## Short problem
Gather up every line from the entries below that uses the word "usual".

## Material provided
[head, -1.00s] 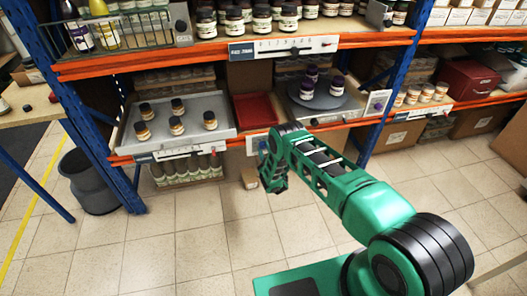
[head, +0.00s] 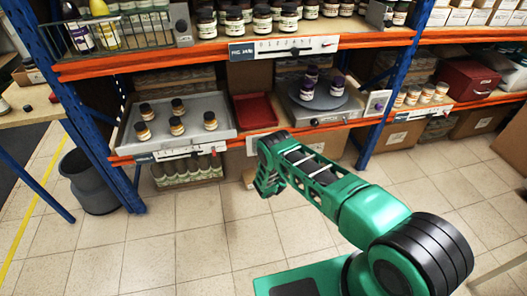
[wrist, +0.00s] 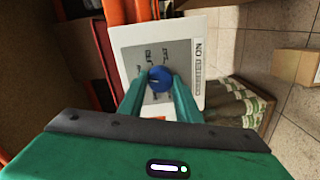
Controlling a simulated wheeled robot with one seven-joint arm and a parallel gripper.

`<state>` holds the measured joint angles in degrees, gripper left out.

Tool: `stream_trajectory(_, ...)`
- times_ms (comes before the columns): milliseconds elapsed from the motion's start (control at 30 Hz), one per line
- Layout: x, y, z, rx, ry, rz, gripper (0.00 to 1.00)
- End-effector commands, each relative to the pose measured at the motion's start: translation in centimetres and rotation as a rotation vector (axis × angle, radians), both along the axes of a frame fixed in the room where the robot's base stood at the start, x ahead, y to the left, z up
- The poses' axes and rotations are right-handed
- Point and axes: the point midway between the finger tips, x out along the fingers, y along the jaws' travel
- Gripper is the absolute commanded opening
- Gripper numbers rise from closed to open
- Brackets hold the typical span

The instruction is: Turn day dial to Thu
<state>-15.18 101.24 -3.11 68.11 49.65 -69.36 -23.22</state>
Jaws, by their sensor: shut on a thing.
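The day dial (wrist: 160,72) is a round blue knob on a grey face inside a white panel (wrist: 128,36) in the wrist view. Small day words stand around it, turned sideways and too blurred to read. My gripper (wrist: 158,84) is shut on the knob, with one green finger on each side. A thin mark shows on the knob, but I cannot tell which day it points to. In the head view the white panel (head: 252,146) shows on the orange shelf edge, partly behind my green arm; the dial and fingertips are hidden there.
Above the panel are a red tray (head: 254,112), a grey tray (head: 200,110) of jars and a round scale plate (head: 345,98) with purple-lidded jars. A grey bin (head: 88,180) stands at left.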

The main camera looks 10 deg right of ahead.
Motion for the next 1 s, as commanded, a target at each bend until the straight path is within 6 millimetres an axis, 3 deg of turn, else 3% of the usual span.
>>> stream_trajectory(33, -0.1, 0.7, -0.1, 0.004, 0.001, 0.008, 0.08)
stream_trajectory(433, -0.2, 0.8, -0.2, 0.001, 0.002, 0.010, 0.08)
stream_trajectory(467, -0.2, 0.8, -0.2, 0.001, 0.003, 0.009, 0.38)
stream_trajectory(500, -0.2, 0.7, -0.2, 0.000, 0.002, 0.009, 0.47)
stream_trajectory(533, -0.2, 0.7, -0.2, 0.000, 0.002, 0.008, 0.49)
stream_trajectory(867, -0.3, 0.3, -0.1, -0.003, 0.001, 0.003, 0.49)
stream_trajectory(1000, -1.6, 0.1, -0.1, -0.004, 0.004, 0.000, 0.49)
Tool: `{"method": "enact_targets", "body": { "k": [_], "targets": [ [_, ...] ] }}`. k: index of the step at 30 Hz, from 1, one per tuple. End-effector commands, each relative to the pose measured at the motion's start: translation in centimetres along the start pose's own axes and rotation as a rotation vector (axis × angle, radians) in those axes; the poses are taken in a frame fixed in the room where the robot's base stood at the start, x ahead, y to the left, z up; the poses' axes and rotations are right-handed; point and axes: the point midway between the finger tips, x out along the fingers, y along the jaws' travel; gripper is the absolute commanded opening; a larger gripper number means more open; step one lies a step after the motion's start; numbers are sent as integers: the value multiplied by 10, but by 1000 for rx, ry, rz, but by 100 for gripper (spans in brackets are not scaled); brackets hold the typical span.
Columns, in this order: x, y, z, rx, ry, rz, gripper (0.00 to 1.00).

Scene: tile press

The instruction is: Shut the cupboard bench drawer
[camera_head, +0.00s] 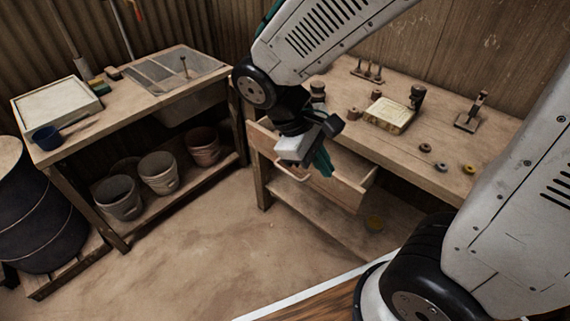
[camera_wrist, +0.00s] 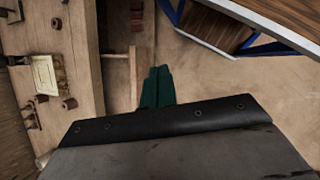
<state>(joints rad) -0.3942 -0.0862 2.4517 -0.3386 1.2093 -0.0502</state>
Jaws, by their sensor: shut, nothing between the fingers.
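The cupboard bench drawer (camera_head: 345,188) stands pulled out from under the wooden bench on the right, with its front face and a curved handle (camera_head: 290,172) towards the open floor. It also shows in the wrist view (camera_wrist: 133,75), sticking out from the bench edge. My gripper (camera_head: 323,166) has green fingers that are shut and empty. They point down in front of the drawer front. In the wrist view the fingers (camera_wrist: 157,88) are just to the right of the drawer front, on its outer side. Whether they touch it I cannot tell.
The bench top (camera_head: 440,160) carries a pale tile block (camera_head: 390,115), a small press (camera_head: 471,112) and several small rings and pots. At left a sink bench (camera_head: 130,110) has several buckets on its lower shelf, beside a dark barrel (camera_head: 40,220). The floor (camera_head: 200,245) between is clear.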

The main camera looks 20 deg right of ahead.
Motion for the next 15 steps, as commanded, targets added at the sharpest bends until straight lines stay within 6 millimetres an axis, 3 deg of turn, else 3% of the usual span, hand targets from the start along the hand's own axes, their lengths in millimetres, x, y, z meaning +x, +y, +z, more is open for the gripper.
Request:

## Problem solution
Motion for the next 1 s, as commanded, a target at each bend until the straight path is within 6 millimetres an axis, 3 deg of turn, else 3% of the usual span.
Motion for the next 15 steps, as commanded, targets added at the sharpest bends until straight lines stay within 6 millimetres an axis, 3 deg of turn, else 3% of the usual span, hand targets from the start along the hand's own axes, their lengths in millimetres, x, y, z meaning +x, +y, +z, more is open for the gripper.

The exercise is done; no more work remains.